Stopping by Robert Frost
Many years ago, William Rose Benét called Robert Frost a “wise old woodchuck,” and more recently Lionel Trilling called him “a terrifying poet.” Trilling explained that the universe that Frost depicts is a “terrifying universe”; but even as he was speaking, Robert Langbaum was saying that “Frost takes into account nature's destructiveness, but his examples of it are seldom very frightening.” To Yvor Winters, Frost was incapable of grasping the predicament of modern man; to Hyatt H. Waggoner, he understood the predicament and made a “strategic retreat”; to James M. Cox, he “forced a clearing in the woods,” braved “the alien entanglements of experience.”1
Consider the variety of interpretations of a single poem, “Stopping by Woods on a Snowy Evening.” Some earlier writers see the poem as a tribute to the New England sense of duty; Lawrance Thompson sees it as an epitome of the journey through life, with hardships (the dark and cold evening), beauties and pleasures (the woods), duties, and death. Leonard Unger and William Van O'Connor think that the traveler's choice is between estheticism and moral action; John Ciardi prefers the woods to represent the death-wish. Most critics do agree—tacitly—on one aspect of the meaning of the poem: that it ends with a rejection of whatever the woods represent and an affirmation of whatever is implied by “promises.” An attempt to resolve some of the differences among such critics cannot do better than to begin at this point at which they are in agreement.2
For their agreement seems no more satisfactory than their disagreement. To say that “Stopping by Woods” ends with an affirmation is to ignore the tone in which the literal or symbolic meaning is given. Unger and O'Connor in their commentary on the poem assert that the effect of the repeated last line is to emphasize the choice made for moral action; but in fact the lulling rhythm and repetition, of both rhyme and phrase, deprive the assertion of force. The mood that the poem induces in the reader nullifies his acceptance of the intention expressed by the traveler. The sum of the reader's experience of the poem is different from the meaning of the traveler's experience of the woods. Presumably the traveler goes home to supper, to his duties, and to the rest of his journey through life; but these things are not the poem.
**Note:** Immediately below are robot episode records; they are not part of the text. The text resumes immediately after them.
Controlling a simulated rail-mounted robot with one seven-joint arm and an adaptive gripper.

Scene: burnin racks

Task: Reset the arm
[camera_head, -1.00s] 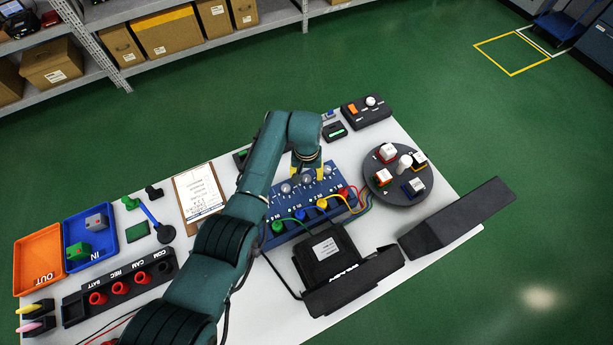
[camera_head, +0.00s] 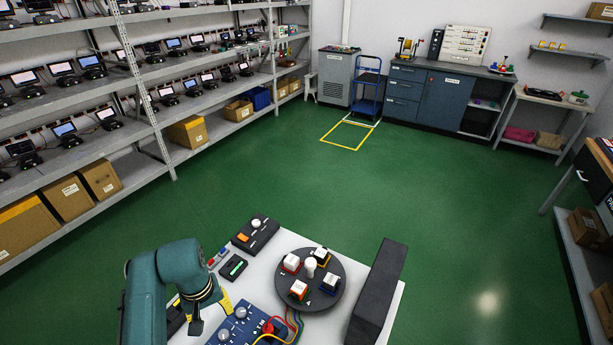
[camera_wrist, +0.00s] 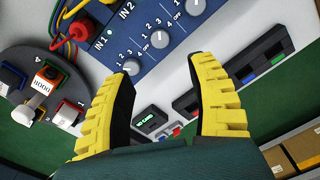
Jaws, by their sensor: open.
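My gripper (camera_wrist: 165,110) has yellow ridged fingers spread apart with nothing between them in the wrist view. In the head view, my gripper (camera_head: 209,312) is at the lower left, over the table near the blue panel (camera_head: 254,325). The wrist view shows the blue panel (camera_wrist: 150,68) with white knobs beyond the fingertips. Much of one finger is hidden behind my arm in the head view.
A dark round turntable (camera_head: 322,299) with several small blocks sits right of the panel. A black slab (camera_head: 376,300) stands at the table's right edge. A control box (camera_head: 256,234) and a small display unit (camera_head: 233,267) are behind the gripper. Green floor beyond is clear.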

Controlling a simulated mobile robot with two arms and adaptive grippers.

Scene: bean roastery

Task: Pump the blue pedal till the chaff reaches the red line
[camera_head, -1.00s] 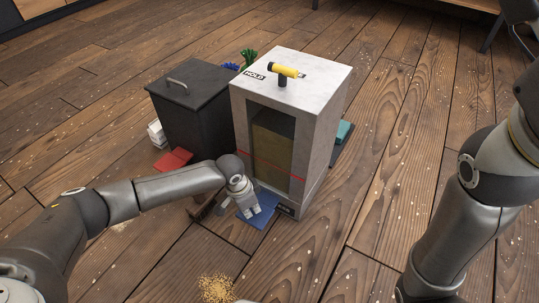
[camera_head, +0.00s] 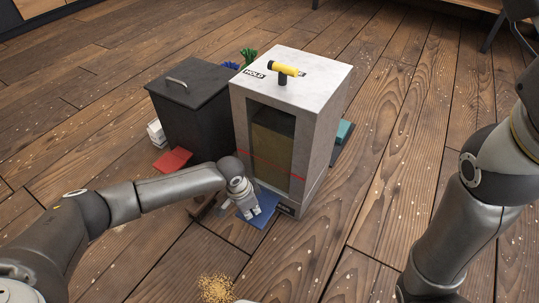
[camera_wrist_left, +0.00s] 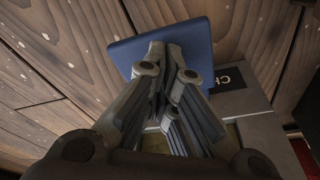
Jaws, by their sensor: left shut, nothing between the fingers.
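The blue pedal (camera_head: 268,213) sticks out at the foot of a pale grey cabinet (camera_head: 318,150). My left gripper (camera_head: 250,211) is shut and empty, its fingers pointing down over the pedal. In the left wrist view the closed fingertips (camera_wrist_left: 170,58) overlap the blue pedal (camera_wrist_left: 200,36); whether they touch it I cannot tell. My right gripper is out of view.
A yellow-and-black handle (camera_head: 285,70) sits on the cabinet top beside a "HOLD" label. A dark lidded bin (camera_head: 195,110) stands left of the cabinet, a red pad (camera_head: 173,160) before it. A teal piece (camera_head: 344,131) is at the right. Chaff (camera_head: 216,288) lies on the floor in front.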

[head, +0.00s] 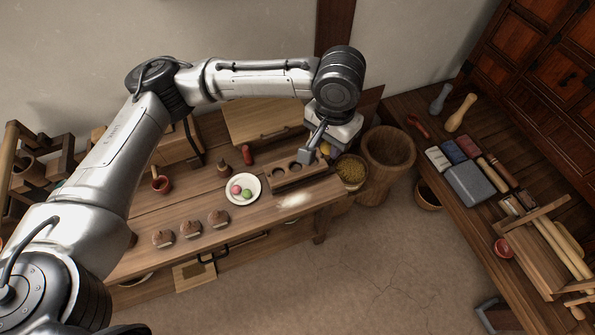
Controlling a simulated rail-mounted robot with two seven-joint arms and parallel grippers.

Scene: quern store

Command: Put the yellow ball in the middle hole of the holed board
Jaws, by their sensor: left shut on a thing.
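The holed board (291,179) is a wooden block on the bench with a row of dark round holes. My left gripper (313,156) is over the right end of the board, pointing down, and is shut on the yellow ball (325,149). Only a small part of the ball shows beside the finger. The gripper hides the board's right end, so I cannot tell the gap between ball and board. The left and middle holes look empty. My right gripper is out of view.
A white plate (255,194) with a pink ball (236,189) and a green ball (247,194) stands left of the board. A basket of grain (350,171) and a wooden mortar (388,160) stand right.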

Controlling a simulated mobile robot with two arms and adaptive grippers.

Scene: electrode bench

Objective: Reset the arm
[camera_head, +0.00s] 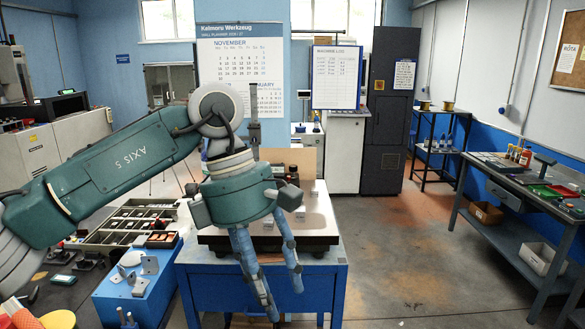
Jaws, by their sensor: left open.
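My left arm (115,165), green and grey and marked "AXIS 5", comes in from the left and reaches to the middle of the view. Its gripper (284,300) points down in front of the blue bench (200,290). The two blue-grey fingers are apart, open and empty, with nothing seen between them. The gripper body hides part of the bench top and the things on it. My right gripper is not in view.
A dark-edged plate (318,240) with small blocks lies on the blue bench. A parts tray (130,222) and metal brackets stand at the left. A workbench (500,200) with tools runs along the right wall. The floor (410,265) between is clear.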

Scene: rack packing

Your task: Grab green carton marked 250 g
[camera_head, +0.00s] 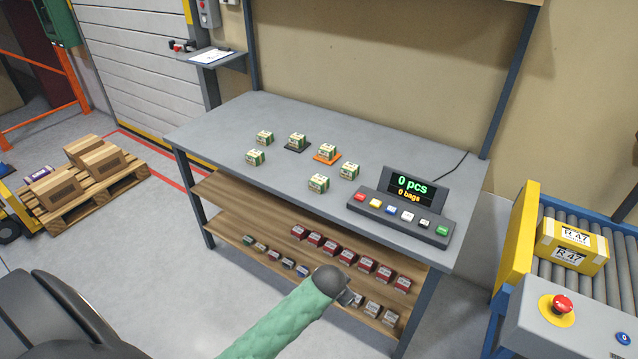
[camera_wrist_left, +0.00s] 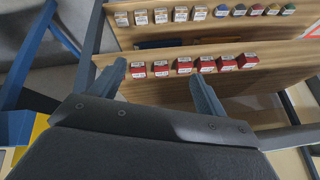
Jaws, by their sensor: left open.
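Several small cream-and-green cartons stand on the grey table top in the head view: a back left one (camera_head: 265,138), a left one (camera_head: 255,158), a right one (camera_head: 349,171) and a front one (camera_head: 318,183). Another carton (camera_head: 296,141) is on a black pad, and one (camera_head: 326,151) is on an orange pad. Their weight markings are too small to read. My left gripper (camera_head: 352,298) is low in front of the shelves under the table, partly hidden by its arm. In the left wrist view its fingers (camera_wrist_left: 157,70) are open and empty, facing the shelves. My right gripper is not in view.
The lower shelf holds dark red boxes (camera_head: 366,264), also in the left wrist view (camera_wrist_left: 182,66), and small coloured packs (camera_head: 274,256). A display (camera_head: 411,189) with a button panel stands at the table's right. A roller conveyor (camera_head: 605,285) with a yellow box (camera_head: 571,247) is further right.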

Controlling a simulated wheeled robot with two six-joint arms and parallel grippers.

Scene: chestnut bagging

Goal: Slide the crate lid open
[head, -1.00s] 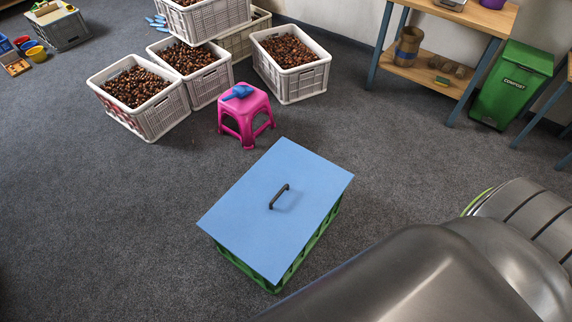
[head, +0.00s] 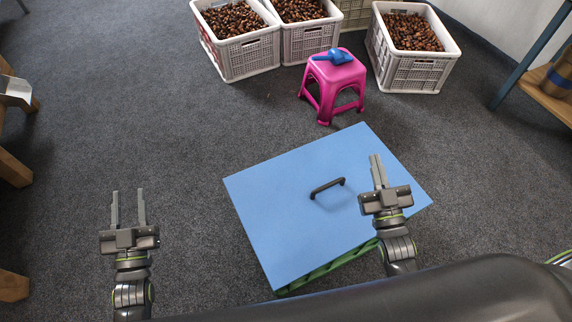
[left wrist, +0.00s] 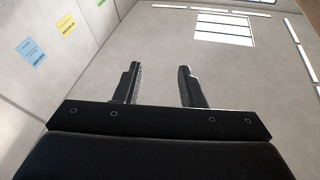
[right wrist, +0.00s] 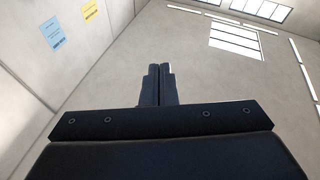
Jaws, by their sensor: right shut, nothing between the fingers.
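A flat blue lid (head: 290,215) covers the green crate (head: 330,266) on the floor in front of me. A dark bar handle (head: 327,188) stands on the lid, right of its middle. Most of the crate is hidden under the lid. My right gripper (head: 378,172) is shut and empty; in the head view it appears over the right part of the lid, right of the handle and apart from it. My left gripper (head: 128,207) is open and empty, left of the lid over bare floor. The wrist views show only walls and ceiling beyond the fingers.
A pink stool (head: 336,80) with a blue scoop (head: 333,57) on it stands just beyond the lid. White crates of chestnuts (head: 416,68) stand behind it. Wooden furniture is at the left edge and a shelf (head: 545,95) at the right. The floor left of the lid is clear.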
To put the matter differently, a distinction must be made between the spell of the woods that the traveler experiences (and that the reader of the poem may once have experienced) and the spell that develops in the poem. Each of the first three stanzas begins flatly; each rises, with the last line or two lines, toward the spell; but not until the end of the third stanza is the rise powerful, and not until the opening of the fourth and final stanza is the rise sustained rather than broken. The spell is clearly and firmly achieved only in the final stanza, both in the lines in which the traveler acknowledges the spell of the woods and in the lines in which he rejects it. According to Reginald L. Cook, Frost composed “Stopping by Woods” after he had spent a whole night working on another poem: “He went outside to look at the sun and it came to him. ‘I always thought,’ he explains, ‘it was the product of autointoxication coming from tiredness.”3 Presumably, then, Frost began not with the spell of the woods but with a mood; he referred his mood to a remembered spell of the woods, and referred it as well to particular rhythms, rhymes, and language. Frost's own statements on his art support such a view, not only as it applies to the process of composition, but as it applies to his chief poetic aims: poems “begin in something more felt than known” (“Education by Poetry”); the poet's “intention is of course a particular mood that won't be satisfied with anything less than its own fulfillment” (“The Constant Symbol”); the outcome of a poem is “predestined from the first image of the original mood—and indeed from the very mood” (“The Figure a Poem Makes”).4 At any rate, “Stopping by Woods” is, for the reader, not so much a recreated experience of the spell of the woods as it is an experience of words, images, rhythms, and rhymes; the action that its narrator commends to himself is contradicted by the spell of language.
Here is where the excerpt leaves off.